I read a beautiful piece of wisdom today. It resonated deeply, not because of the beautiful prose. Instead, because it’s a little tidbit of truth most of us would rather avoid acknowledging.
We’re quick to judge one another based on what we think we know in the horse world. We have a strong sense of what we think is right and what we think is wrong. Our relationships, in the barn, by the ring, or even under the guise as equestrians can struggle because of this.
This isn’t to suggest mistreatment or abuse is OK. Violence beings where education ends; knowing the difference between punishment and abuse is crucial. It’s merely to say maybe we look at the way we look at one another wrong. Draw reins are an awesome example. A little education goes a long way when it comes to draw reins, and yes. They can be used wrong rather easily. If used right, draw reins as a training tool can be indispensable.
Do you use spurs? Do you think spurs are inhumane? Neither right nor wrong, spurs can be a training tool much like draw reins. It’s in our education that we’re able to use them as tools, instead of coercion or force.

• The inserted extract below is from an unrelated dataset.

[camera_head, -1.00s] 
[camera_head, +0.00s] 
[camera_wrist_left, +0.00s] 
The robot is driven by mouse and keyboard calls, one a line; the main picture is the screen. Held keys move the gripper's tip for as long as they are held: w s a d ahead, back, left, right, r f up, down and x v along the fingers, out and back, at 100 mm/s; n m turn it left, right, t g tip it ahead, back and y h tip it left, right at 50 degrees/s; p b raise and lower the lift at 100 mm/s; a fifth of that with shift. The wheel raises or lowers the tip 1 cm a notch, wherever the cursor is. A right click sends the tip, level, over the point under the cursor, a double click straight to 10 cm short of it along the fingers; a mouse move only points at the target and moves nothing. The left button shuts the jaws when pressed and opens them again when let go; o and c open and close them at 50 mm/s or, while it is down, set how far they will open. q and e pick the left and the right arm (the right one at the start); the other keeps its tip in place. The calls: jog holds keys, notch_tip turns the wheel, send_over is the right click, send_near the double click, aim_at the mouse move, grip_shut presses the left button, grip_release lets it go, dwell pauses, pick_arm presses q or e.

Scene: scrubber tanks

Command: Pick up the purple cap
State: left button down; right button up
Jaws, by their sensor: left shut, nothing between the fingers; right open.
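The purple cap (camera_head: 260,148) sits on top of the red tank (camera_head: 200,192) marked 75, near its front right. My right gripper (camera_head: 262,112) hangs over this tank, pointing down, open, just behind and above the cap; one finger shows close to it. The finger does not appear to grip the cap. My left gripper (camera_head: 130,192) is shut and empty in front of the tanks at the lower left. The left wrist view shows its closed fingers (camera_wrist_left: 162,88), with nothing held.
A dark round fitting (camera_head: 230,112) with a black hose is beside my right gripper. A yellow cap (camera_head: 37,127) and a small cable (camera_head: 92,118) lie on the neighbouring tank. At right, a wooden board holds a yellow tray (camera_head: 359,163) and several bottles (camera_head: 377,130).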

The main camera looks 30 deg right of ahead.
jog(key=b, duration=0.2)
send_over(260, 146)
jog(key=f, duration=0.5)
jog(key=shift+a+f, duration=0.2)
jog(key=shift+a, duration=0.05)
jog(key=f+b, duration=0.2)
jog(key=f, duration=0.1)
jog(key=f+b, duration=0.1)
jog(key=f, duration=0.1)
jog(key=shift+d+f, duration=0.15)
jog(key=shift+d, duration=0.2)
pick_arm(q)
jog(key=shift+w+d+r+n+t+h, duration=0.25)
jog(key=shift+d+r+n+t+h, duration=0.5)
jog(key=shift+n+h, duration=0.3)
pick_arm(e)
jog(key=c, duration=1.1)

We point out one another’s flaws, we form opinions, and we make judgments which create barriers against potential acquaintances, friends, or barn buddies. Abuse is abuse, force is force, but maybe we can learn something from other disciplines. Regardless of whether you think natural horsemanship is hokey, learning how to drive a horse’s motion with your body is a valuable tool.
Sharing is such an important part of becoming better horse people. If we prioritize the horse’s well being and our commitment to continuously expanding our equine knowledge, making friends in the horse community may not be as murky and confusing as it feels now.

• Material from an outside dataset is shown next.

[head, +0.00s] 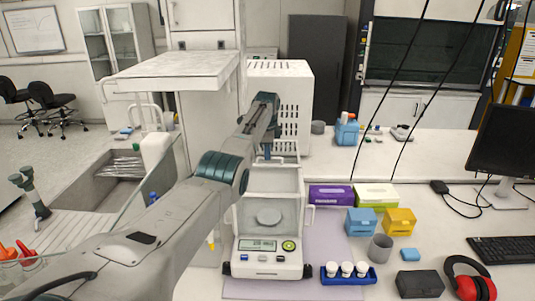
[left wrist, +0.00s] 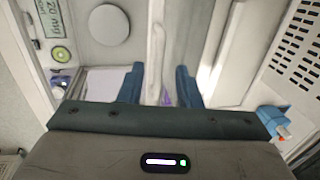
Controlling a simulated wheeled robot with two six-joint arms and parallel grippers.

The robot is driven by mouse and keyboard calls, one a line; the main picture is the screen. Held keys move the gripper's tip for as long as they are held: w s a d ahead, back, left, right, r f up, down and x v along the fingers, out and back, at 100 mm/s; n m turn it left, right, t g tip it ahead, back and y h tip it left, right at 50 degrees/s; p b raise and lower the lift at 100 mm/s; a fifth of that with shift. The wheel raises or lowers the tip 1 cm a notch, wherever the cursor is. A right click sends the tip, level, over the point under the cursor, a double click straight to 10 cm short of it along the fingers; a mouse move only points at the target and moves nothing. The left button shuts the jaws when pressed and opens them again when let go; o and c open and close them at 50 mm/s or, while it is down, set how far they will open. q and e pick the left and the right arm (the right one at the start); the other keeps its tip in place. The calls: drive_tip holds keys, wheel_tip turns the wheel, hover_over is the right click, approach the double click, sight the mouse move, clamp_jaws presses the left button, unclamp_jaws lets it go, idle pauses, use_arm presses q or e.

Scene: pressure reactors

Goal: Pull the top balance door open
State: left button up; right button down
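The white balance (head: 267,246) stands on the bench, with its display and buttons in front and a round pan inside a clear-walled chamber. The pan also shows in the left wrist view (left wrist: 109,25). My left gripper (head: 266,155) reaches over the back top of the balance, pointing down. In the left wrist view, its two blue fingers (left wrist: 160,88) are apart. A white bar (left wrist: 156,42) at the balance top, seemingly the top door's handle or edge, runs between them; contact is not clear. I cannot tell how far the top door is open. My right gripper is not in view.
A vented white box (head: 292,92) stands behind the balance. A blue rack with white cups (head: 347,272) sits at its front right. Purple (head: 331,194) and green boxes, blue and yellow boxes and a grey cup (head: 380,247) stand to the right. A sink is at left.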

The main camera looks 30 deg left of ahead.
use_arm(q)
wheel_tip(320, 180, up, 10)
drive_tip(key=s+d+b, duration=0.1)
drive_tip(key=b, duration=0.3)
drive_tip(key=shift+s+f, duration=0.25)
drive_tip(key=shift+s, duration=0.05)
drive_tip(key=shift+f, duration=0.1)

We ride horses because we enjoy the sport, we love the animals, and we’ve got equestrian-itis. Our discipline is the right one, our training is the proper kind. But it’s not necessarily true, and that’s something I, for one, struggle with. After a conversation with a friend about how skinny some event horses are, I realized maybe my fat, thick Warmblood might not be their picture of perfect confirmation and health.

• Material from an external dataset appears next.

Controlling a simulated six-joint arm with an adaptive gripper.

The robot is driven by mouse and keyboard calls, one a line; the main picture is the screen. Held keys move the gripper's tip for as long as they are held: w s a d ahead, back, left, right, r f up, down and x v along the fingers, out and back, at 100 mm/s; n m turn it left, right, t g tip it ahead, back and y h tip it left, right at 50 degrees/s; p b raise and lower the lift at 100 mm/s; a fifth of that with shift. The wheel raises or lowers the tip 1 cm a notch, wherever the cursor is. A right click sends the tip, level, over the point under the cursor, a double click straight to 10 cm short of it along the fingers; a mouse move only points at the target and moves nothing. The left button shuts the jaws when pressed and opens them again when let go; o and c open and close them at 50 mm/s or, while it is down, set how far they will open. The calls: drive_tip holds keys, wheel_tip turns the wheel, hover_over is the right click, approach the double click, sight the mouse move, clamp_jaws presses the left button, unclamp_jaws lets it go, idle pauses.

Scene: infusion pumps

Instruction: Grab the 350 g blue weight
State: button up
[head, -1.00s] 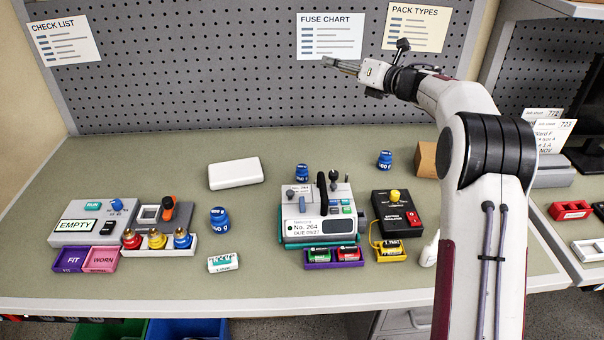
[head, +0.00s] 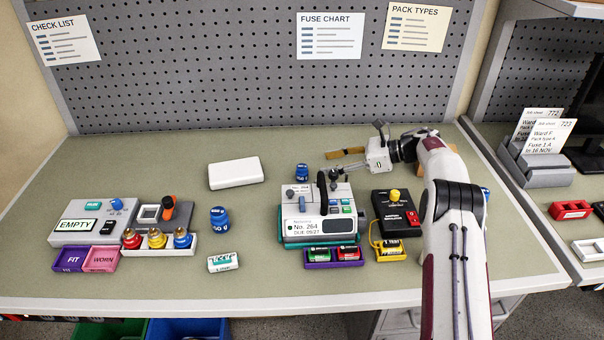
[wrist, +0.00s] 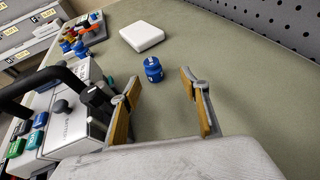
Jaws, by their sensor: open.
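A small blue weight (head: 302,172) stands upright behind the pump; its label is too small to read for sure. In the wrist view this blue weight (wrist: 152,69) stands just beyond my fingertips, lined up with the gap between them. My gripper (head: 338,167) is open and empty, low over the table to the right of the weight and pointing left at it; its fingers also show in the wrist view (wrist: 159,84). A larger blue weight (head: 219,219) stands left of the pump. A third blue weight, seen earlier at the back right, is hidden behind my gripper.
The pump (head: 318,222) with its dark handle stands close in front of the small weight. A white box (head: 236,173) lies to the left. A black device (head: 396,215) with a yellow knob is near my arm. The back of the table is otherwise mostly clear.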

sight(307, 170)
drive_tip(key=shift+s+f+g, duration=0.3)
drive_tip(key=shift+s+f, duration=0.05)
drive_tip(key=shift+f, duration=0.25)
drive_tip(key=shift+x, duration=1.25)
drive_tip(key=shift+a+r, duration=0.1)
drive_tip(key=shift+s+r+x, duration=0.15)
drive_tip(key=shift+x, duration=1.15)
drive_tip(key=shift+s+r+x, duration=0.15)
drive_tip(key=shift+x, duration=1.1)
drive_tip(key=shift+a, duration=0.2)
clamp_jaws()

Eye-opening as that conversation was, I still feel, to a degree, my discipline or my training is the right one. Shocker, right? It’s easy to push away people because they’re not like us. In the end, though, aren’t we all alike?
We ride for the joy we can’t find anywhere else, and it fills us with a sense of peace, satisfaction, and fulfillment so many other people don’t understand. Let’s share our wonder, bask in the mutual understanding of our craving to be on the back of a horse.